Jahn’s stainless steel and glass “single room occupancy” building is
expected to be built next year on a vacant lot near the Cabrini-Green
housing project, which is gradually being torn down.
The silver, Twinkie-shaped structure will consist of 100 units, and
includes public areas where residents can meet and socialize. But more
importantly, homeless advocates say, it will draw attention to the
“supportive housing movement,” which promotes SRO buildings as a way
to ease the homeless problem.
In supportive housing, social services and counseling are offered on
site and – unlike at shelters – the poor have a room to call their own.
“We didn’t really start out to make something unique,” Jahn said. “We
started out really with a room. We made a very efficient room.”
Jahn’s design borrows heavily from the award-winning plans he drafted
for the dormitories about 7 miles south at the Illinois Institute of
Technology, his alma mater.
His plans for the Near North SRO include several energy-saving features
like rooftop wind turbines and solar paneling to offset electricity
costs, and a recycling system where rainwater would be collected on
the building’s roof and then used to flush toilets.
Lakefront Supportive Housing, the company that will own and manage
Near North Apartments, asked the Chicago-based Jahn to design the
building because of the high-profile intersection it will occupy.
Division Street and Clybourn Avenue is an unofficial border separating
Cabrini-Green, which became a national symbol for the problems
associated with public housing, from the affluent Old Town and Gold
Coast neighborhoods.
Demolition of the housing projects began almost 10 years ago, and
the neighborhood is now undergoing a mixed-income redevelopment.
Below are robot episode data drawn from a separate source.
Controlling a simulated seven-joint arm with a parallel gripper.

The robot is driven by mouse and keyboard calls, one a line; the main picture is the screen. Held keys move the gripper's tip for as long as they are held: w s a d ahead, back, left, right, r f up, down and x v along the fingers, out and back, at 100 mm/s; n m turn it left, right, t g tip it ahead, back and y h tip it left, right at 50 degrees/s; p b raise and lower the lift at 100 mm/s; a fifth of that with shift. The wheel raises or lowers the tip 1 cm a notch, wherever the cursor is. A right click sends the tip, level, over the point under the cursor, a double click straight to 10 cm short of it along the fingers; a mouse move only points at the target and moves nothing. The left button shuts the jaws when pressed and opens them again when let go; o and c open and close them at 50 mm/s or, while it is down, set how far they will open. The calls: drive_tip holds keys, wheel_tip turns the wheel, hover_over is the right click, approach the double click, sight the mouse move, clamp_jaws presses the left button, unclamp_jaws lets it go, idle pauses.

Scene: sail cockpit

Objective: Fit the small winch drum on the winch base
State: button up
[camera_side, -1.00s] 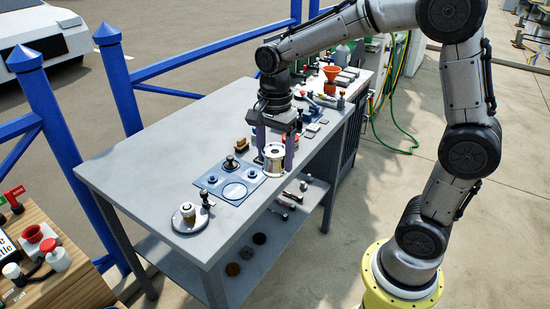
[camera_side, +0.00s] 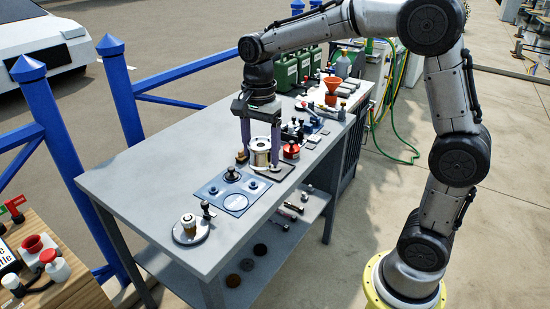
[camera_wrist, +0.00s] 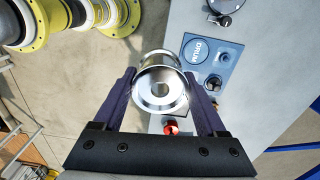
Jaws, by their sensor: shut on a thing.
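My gripper (camera_side: 259,158) is shut on a shiny silver winch drum (camera_side: 260,145), held between its two purple fingers above the back half of the grey bench. In the wrist view the drum (camera_wrist: 161,90) shows its open end and central bore between the fingers. A round silver plate with a pale and brown upright core (camera_side: 190,229) stands at the bench's near left corner; it looks like the winch base, though I cannot be sure. The drum is well apart from it. A blue mat (camera_side: 212,190) with a round marked spot and small dark parts lies between them.
A small dark upright fitting (camera_side: 207,210) stands beside the silver plate. Tools, an orange funnel (camera_side: 332,86) and green cans (camera_side: 287,72) crowd the bench's far end. The bench's left side is bare.

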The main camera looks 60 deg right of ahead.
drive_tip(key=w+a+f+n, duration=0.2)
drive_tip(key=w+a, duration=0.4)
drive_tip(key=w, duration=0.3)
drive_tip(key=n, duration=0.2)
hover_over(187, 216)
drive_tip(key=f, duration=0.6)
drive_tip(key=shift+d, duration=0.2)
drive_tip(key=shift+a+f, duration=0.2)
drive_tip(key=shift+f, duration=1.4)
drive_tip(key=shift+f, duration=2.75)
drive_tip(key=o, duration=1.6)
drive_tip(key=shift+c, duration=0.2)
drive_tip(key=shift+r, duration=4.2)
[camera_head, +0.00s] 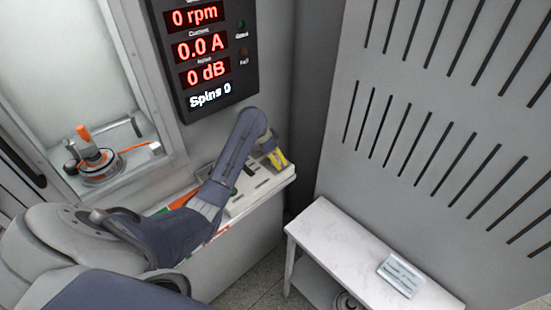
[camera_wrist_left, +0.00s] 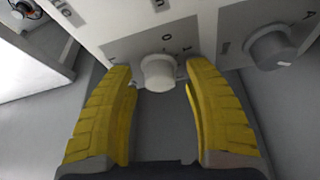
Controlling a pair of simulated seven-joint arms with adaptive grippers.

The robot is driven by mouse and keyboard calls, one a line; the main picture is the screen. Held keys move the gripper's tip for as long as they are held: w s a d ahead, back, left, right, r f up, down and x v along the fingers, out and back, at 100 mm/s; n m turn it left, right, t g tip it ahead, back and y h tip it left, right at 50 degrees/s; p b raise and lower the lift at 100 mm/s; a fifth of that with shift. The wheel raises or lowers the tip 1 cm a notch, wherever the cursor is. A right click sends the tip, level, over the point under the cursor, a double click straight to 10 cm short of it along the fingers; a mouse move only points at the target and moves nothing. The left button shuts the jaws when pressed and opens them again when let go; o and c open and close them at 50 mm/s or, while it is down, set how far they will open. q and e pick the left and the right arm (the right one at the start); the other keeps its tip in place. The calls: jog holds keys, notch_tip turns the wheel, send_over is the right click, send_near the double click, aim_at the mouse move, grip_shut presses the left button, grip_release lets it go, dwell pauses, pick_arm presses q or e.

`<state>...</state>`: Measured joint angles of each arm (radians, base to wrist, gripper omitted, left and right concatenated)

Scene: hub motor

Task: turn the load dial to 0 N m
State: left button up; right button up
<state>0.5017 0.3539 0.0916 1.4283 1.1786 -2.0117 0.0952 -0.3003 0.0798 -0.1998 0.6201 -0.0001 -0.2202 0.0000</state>
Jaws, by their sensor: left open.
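My left gripper (camera_head: 277,158) reaches over the right end of the control panel (camera_head: 246,201). In the left wrist view its yellow fingers (camera_wrist_left: 158,70) are open, one on each side of a round white dial (camera_wrist_left: 158,75). A gap shows between each finger and the dial. Markings that look like 0 and 1 are printed beside it. A second, grey dial (camera_wrist_left: 270,47) stands to the right, outside the fingers. I cannot read from the labels which dial is the load dial. In the head view the gripper hides the dials. My right gripper is not in view.
A dark display (camera_head: 201,46) above the panel reads 0 rpm, 0.0 A, 0 dB and Spins 0. A motor fixture (camera_head: 100,168) with an orange part stands in the bay at left. A white side table (camera_head: 335,242) with a small labelled plate (camera_head: 401,275) stands at right.

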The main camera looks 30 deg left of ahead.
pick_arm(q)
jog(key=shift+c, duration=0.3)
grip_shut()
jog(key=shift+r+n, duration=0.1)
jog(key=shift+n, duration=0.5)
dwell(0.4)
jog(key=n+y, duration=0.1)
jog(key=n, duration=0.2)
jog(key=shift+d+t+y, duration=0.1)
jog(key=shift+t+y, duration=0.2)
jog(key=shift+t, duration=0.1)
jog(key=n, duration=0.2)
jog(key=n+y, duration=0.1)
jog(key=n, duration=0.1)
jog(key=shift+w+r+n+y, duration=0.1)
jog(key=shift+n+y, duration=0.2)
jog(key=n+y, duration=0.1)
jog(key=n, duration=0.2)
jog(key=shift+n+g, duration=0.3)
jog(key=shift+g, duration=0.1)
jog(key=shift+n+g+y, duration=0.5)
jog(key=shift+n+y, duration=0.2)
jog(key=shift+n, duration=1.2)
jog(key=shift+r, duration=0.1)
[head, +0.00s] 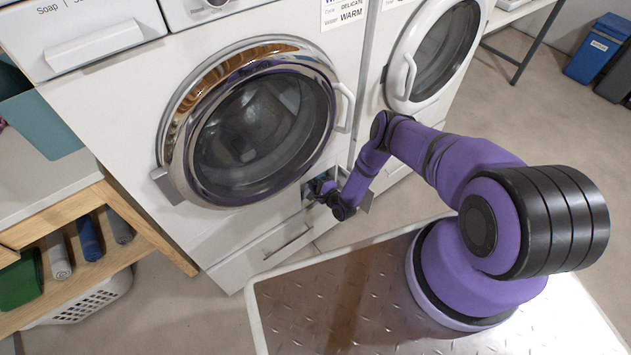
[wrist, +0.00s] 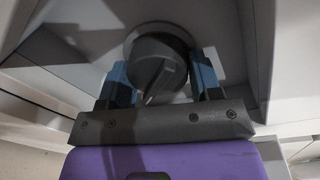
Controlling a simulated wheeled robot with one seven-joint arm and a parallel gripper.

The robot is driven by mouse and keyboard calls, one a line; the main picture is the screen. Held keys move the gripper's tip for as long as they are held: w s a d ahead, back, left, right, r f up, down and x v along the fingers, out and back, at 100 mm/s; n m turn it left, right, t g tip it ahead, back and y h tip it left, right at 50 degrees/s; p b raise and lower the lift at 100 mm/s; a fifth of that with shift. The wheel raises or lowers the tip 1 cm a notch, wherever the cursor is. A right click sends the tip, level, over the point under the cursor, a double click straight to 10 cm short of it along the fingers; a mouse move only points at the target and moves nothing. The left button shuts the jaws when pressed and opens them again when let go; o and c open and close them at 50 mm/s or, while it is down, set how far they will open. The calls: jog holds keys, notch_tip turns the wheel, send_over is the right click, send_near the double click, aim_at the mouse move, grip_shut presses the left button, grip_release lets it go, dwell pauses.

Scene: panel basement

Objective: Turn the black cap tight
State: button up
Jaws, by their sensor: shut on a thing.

“One of the things we wanted to demonstrate is the importance of
good design in creating healthy communities,” said Jean Butzen,
Lakefront’s president.
Interest in SROs and supportive housing has grown as the Chicago
Housing Authority has moved forward with an ambitious $1.5 billion
program to rebuild or rehab 25,000 public housing units.
Lee Bey, a former Chicago Sun-Times architecture critic, said Jahn’s
involvement shows that urban planners realize the poor can no longer
be housed in huge, isolated, high rises.
“Housing of this sort can no longer be stuck on an island someplace,”
he said. “Big cities went through this phase where we built housing
of a last resort. And now cities like Chicago are stepping away from
that, and that is a good thing.”
This so-called “New Urbanism” trend is also apparent in cities like
New York and Atlanta, where high-rise towers and concentrated poverty
are being replaced by townhouses and mixed-income communities.
The push at the New York Housing Authority, which provides subsidized
housing for roughly 420,000 people, is for buildings that are similar
in design to what the agency was constructing when it was first
organized 70 years ago, said spokesman Howard Marder.
“We kind of came full-circle to these townhouses and low-rise
buildings,” he said.
The Atlanta Housing Authority, meanwhile, began replacing its
dilapidated, crime-ridden “barrack-style” properties with mixed-income
developments in the mid-1990s, said Ann Wiener, a spokeswoman for
the Atlanta Housing Authority.
“It’s a much more vibrant community this way, you are exposing (the
residents) to different types of communities,” Weiner said.
Roberta Feldman, a professor at the University of Illinois at Chicago
who has studied the relationship between architecture and poverty,
supports the emphasis “New Urbanism” places on good design but says
good public policy is equally important.
“Architecture just can’t cure poverty,” she said.
The German-born Jahn came to Chicago in the 1960s to study at IIT.
Illinoisans are probably most familiar with the $172 million State
of Illinois Center he designed in downtown Chicago. Now called the
James R. Thompson Center, the
sloping, glass-paneled building was completed in 1985.
Near North, which would house a mix of existing CHA residents and
homeless people, is expected to cost about $10 million.
“The goal is to take this small project, to make it an efficient
building, to make it a well-designed building and to make it a very
pleasant building to live in,” Jahn said.